The right internal candidate will also be able to explain how analytics have been effective in terms that other managers can grasp easily. You don’t need a 60-slide presentation that will have managers going glassy eyed as you explore the minutiae of algorithms and data cleansing. You just need five slides that give concrete examples of the financial impact analytics have had on the company.

Finding the right advocate is vital because too many companies are understandably distracted by the technology and too many managers develop a counterproductive habit of screaming for more data. You need someone to ensure that departments really share data, spread the word about what analytics are doing in your business – and what they have accomplished elsewhere – and to ensure that the right data is put in front of the right people at the right time.

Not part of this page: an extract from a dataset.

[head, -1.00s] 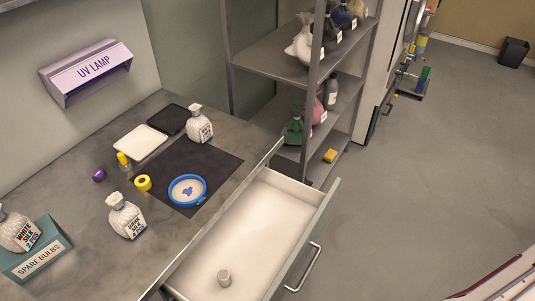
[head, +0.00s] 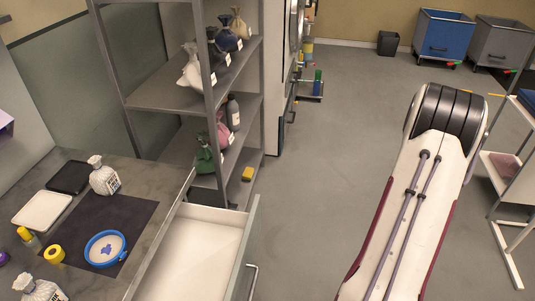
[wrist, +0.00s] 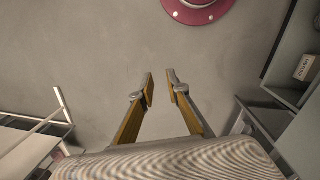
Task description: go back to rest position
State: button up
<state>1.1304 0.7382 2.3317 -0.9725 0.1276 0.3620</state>
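My gripper (wrist: 159,84) shows in the wrist view with its two yellow-sided fingers apart and nothing between them. It hangs over bare grey floor. In the head view a white arm link of mine with a dark ribbed joint (head: 445,115) stands at the right; the gripper itself is not seen there.
An open drawer (head: 200,240) juts from the workbench (head: 135,175). A grey shelf rack (head: 165,95) with bags stands behind it. A white-framed rack (head: 508,245) is at the right edge, near my arm. Blue (head: 443,35) and grey (head: 502,42) carts stand far back. The middle floor is clear.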

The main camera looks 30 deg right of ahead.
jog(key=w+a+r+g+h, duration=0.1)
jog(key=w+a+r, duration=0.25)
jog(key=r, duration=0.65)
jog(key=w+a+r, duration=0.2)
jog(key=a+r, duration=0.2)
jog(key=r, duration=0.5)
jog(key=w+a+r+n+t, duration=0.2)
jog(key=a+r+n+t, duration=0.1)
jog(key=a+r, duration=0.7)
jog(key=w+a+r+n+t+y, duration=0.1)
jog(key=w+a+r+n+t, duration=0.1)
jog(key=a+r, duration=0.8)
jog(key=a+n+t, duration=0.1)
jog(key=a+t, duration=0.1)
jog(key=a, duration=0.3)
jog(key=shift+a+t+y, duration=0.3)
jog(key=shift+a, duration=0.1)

Big data doesn’t take decisions, but it should help your business make better ones. Gut instinct and experience still have their place. The data will often present you with a choice, not a solution. And not all data is created equal. For example, using big data to analyse your manufacturing costs is probably going to be more reliable than data about people, which may well be protean, contradictory and unreliable. Yet analytics can open up companies – and management mindsets – to the outside world, acting as a salutary reminder that not everything that succeeds in business is based on something you have done before.

As Nate Silver, the statistician who achieved instant fame after correctly predicting the outcome in all 50 states in the 2012 US presidential election, said recently: “It’s hard for any of us to recognise how much our relatively narrow range of experience can colour our interpretation of the evidence.”

Managers should not treat data as if it has come from a soothsayer armed with a computer. Nor should they kid themselves that their experience just proves the data wrong. As Hal Varian, Google’s economist, said: “Data is so widely available and strategically important that the scarce thing is the knowledge to extract wisdom from it.”